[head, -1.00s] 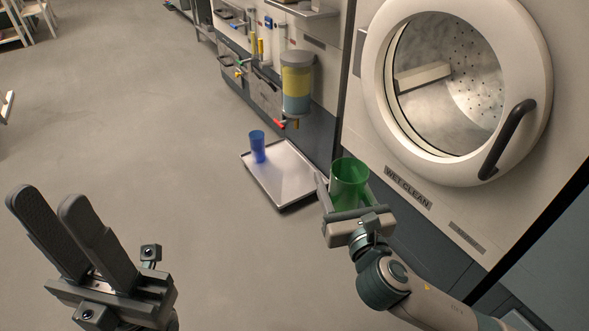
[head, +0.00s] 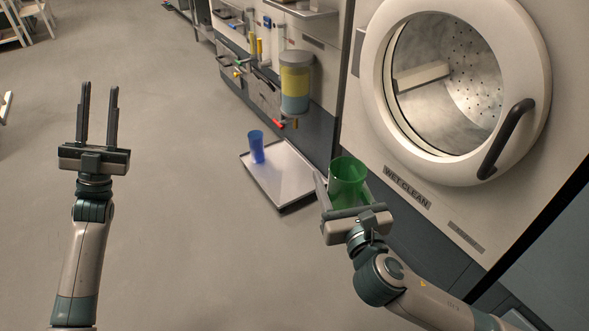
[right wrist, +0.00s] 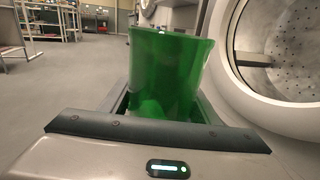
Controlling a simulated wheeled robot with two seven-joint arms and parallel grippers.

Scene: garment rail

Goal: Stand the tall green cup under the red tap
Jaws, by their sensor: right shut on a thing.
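The tall green cup (head: 347,181) is held upright between the fingers of my right gripper (head: 345,190), in front of the washing machine. In the right wrist view the cup (right wrist: 168,75) fills the middle, with a finger on each side. The red tap (head: 280,123) is at the bottom of a clear dispenser (head: 296,82) with yellow liquid, on the wall unit. It is up and left of the cup, apart from it. Below the tap is a grey tray (head: 284,180). My left gripper (head: 99,88) is open and empty over the floor at left.
A blue cup (head: 256,147) stands on the tray's left part. The washing machine's round door (head: 455,75) and dark handle (head: 507,138) are right of the cup. Yellow and blue items are on the wall unit behind the dispenser.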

----

Start with the line that includes "[right wrist, +0.00s]" and finish with the line that includes "Goal: Stand the": reproduce those lines exactly, nothing before or after, and omit any pictures.

[right wrist, +0.00s] 
Controlling a simulated wheeled robot with two seven-joint arms and parallel grippers.

Scene: garment rail

Goal: Stand the tall green cup under the red tap

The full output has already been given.